There are threats and opportunities. The UK Chemical Industries Association (CIA) identified its three priority areas in a letter to senior UK politicians on 1 July.

It said this week that it will soon have a committee in place to take on work on the key areas – trade, energy and employment. “The outcome of all that will be a chemical industry position for a post-Brexit world,” said CIA president Tom Crotty.

Crotty believes that eventually there will be a British model within which the UK’s relationship with the EU can develop.

If the UK wants access to EU markets then there will have to be some form of harmonisation across those multiple tariff and non-tariff areas. The country’s 60m consumers give it a very powerful bargaining tool although a hardened attitude from the EU on trade might be expected.

But in Brexit negotiations, the UK government also has to be aware of the barriers which directly influence trade and the smooth running of business such as Reach chemicals control legislation compliance and the EU’s modified generalised system of preferences (GSP) which allows free entry for goods from some developing countries and not from some others.

Britain’s negotiators have to ensure that the UK is not in a less competitive position in future trading with the EU than countries such as China and South Korea, industrialists stress.

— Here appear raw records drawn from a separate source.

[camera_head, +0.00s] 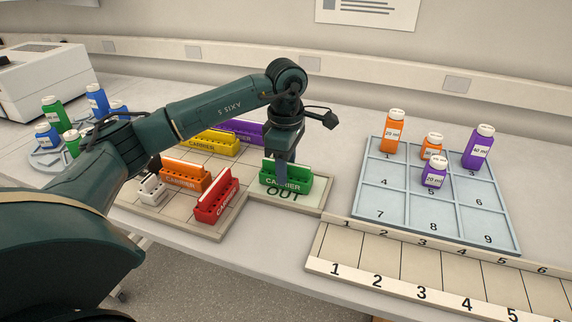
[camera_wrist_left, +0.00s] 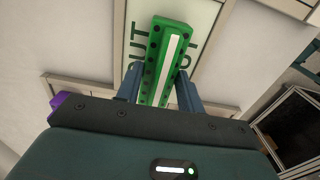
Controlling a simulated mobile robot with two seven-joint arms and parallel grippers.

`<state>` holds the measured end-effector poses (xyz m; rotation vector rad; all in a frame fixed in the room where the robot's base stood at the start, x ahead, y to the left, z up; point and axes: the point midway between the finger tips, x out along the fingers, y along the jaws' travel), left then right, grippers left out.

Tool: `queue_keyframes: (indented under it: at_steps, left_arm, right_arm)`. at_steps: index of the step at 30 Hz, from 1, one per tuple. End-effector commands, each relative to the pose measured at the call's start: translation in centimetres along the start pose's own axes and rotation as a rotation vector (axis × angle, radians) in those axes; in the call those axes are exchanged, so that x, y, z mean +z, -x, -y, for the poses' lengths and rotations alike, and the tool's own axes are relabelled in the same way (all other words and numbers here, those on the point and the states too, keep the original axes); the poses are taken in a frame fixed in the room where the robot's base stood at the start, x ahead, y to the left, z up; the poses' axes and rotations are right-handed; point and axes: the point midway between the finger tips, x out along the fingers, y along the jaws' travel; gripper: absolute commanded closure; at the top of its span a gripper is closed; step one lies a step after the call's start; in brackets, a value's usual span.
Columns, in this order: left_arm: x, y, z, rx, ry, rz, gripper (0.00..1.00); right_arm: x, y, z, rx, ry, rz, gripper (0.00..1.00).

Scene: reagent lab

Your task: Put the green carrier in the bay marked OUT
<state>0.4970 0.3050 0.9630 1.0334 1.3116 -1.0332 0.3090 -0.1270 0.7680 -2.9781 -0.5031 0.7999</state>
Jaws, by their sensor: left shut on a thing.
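The green carrier (camera_head: 287,181) is at the bay marked OUT (camera_head: 284,194), at the right end of the carrier board. The OUT lettering shows just in front of the carrier. My left gripper (camera_head: 283,176) comes down on it from above and is shut on it. In the left wrist view the green carrier (camera_wrist_left: 165,60) lies between the two blue-grey fingers (camera_wrist_left: 160,90), with the OUT lettering showing on both sides of it. Whether its underside touches the bay floor I cannot tell. My right gripper is not in view.
Orange (camera_head: 185,175), red (camera_head: 217,202), yellow (camera_head: 210,142) and purple (camera_head: 243,130) carriers and a small white rack (camera_head: 152,190) stand on the board's left part. A numbered blue tray (camera_head: 400,190) with bottles is at the right. A numbered strip (camera_head: 400,257) lies in front.

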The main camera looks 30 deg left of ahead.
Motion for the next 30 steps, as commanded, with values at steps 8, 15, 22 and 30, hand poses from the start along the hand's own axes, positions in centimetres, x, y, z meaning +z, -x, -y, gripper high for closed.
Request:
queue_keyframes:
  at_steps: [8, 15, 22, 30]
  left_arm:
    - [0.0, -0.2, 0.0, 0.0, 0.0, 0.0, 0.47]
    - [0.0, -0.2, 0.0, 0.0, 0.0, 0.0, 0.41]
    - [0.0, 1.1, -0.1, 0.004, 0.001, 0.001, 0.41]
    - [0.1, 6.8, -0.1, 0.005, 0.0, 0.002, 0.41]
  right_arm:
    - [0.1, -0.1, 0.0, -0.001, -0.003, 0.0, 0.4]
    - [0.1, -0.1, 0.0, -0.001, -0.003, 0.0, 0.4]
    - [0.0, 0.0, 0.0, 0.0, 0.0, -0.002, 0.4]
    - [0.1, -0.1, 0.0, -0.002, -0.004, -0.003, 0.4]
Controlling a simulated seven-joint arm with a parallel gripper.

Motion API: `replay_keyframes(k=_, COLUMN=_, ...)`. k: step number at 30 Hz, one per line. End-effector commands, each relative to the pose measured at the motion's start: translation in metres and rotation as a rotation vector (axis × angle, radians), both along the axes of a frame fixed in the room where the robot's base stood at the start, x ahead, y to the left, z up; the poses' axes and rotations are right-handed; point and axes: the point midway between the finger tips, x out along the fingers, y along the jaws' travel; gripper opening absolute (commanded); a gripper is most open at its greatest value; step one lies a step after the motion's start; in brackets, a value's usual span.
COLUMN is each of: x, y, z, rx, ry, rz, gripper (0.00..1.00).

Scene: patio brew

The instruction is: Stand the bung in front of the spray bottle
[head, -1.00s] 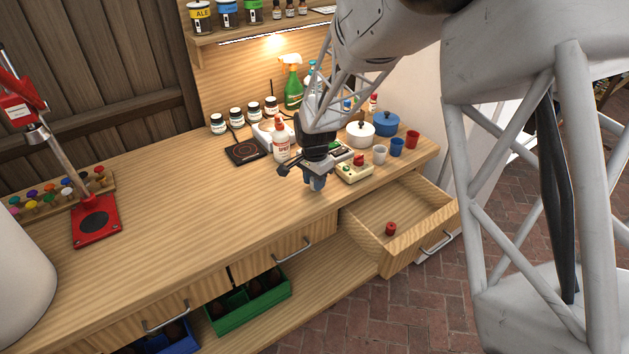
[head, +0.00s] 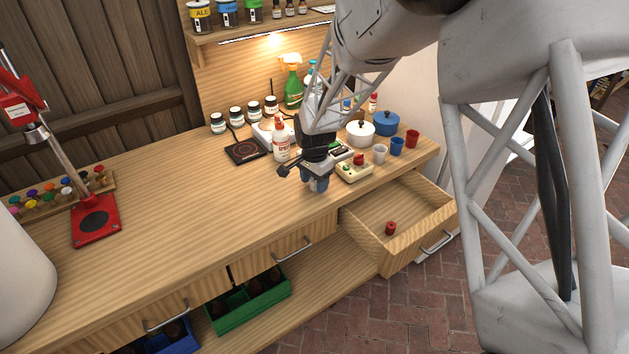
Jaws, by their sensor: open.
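A small red stopper-shaped piece (head: 390,228), which looks like the bung, stands in the open drawer (head: 365,232). A green spray bottle (head: 293,88) with an orange-and-white trigger head stands at the back of the bench against the panel. Another spray bottle, bluish (head: 312,78), is partly hidden behind my arm. My gripper (head: 316,186) is open, pointing down over the bench near its front edge, left of and above the drawer. It is apart from the red piece. The blue between its fingers is too small to make out clearly.
A cream box with a red knob (head: 354,170), cups (head: 380,154) and pots (head: 360,134) crowd the right. The bench's left middle (head: 190,200) is clear.

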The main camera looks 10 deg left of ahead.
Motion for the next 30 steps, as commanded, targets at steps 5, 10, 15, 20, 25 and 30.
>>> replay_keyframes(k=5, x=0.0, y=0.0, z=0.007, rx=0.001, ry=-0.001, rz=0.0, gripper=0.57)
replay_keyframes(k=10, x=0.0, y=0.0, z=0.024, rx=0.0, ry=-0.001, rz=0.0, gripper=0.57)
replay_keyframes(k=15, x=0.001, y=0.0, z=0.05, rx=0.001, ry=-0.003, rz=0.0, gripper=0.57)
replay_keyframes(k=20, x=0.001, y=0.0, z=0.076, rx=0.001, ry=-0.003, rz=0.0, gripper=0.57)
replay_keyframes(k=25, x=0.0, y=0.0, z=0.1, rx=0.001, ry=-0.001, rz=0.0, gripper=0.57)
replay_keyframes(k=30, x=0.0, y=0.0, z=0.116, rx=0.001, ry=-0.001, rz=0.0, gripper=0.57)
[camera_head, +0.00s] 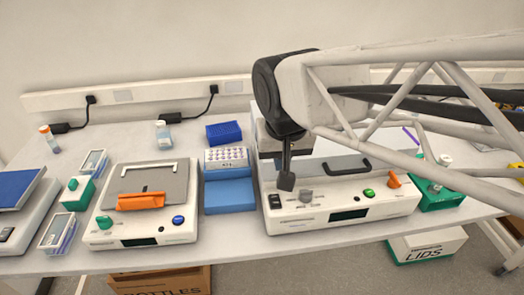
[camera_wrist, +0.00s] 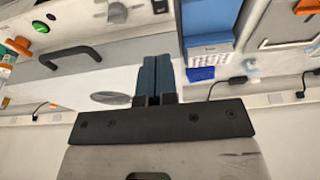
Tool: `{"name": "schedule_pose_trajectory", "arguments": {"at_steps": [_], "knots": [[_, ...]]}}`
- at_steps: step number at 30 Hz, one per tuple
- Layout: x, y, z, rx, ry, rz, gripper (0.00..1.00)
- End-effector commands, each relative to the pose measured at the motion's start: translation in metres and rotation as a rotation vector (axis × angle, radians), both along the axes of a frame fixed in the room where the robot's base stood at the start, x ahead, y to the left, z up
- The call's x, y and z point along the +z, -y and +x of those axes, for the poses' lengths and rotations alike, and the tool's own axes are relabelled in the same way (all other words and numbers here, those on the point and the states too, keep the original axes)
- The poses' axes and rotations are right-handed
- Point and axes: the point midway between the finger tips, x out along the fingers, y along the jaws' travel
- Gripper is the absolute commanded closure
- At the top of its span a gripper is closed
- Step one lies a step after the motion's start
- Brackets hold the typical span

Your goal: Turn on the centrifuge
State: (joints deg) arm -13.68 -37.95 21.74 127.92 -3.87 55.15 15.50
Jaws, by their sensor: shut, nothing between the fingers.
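The right-hand machine, which looks like the centrifuge (camera_head: 330,215), has a light body and a lid with a black handle (camera_head: 346,164). Its sloped front panel carries a black rocker switch (camera_head: 275,201) at the left, a grey knob (camera_head: 306,197), a dark display (camera_head: 349,214), a green button (camera_head: 369,193) and an orange knob (camera_head: 394,180). My gripper (camera_head: 286,182) is shut and empty, pointing down over the front left of this machine, near the switch and grey knob. In the wrist view, the closed fingers (camera_wrist: 157,62) point toward the rocker switch (camera_wrist: 160,6); contact is unclear.
Another machine (camera_head: 140,235) with an orange handle stands to the left. Between the machines are a blue box (camera_head: 228,193) and a tube rack (camera_head: 226,158). A green-based holder (camera_head: 437,195) stands close on the right. Boxes lie below the bench.

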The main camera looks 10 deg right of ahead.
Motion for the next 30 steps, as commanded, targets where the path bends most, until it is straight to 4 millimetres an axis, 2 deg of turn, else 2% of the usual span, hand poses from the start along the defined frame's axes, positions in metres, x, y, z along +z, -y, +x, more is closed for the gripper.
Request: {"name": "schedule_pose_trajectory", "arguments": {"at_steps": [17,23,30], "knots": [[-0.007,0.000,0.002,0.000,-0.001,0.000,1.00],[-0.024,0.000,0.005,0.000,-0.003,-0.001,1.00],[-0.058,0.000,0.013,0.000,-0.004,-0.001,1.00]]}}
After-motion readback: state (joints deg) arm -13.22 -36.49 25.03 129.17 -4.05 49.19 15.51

Various EU directives have been implemented in British law – the Seveso III directive as the Control of Major Accident Hazards (COMAH) 2015 legislation, is one example. But the CIA believes that Brexit could mean that chemical producers in the UK begin to benefit from what is widely known as smarter, or more industry-aware, regulation.

On the energy front, the UK industry trade group senses a real opportunity. EU energy policy has been developing with Europe viewed in isolation, apart from the rest of the world. That may no longer be the case.

Few in the UK, whether in industry or in environmental groups, are supportive of the UK-only carbon price floor and the chemical industry believes it should be scrapped. For large users, UK energy prices are uncompetitive, it says.

“We are going to hammer home the energy message,” Crotty said this week. His company, INEOS, is at the forefront of shale gas exploitation in the UK. It has plans to encourage further upstream UK chemicals investment at its cracker site at Grangemouth in Scotland.

“There is a growing realisation in government that manufacturing is essential,” he added.

In the UK, government ministers change this week as a new prime minister appoints her cabinet and the various secretaries of state. The CIA will be agreeing the detail behind its three key areas too. It needs forcibly to present the UK’s options.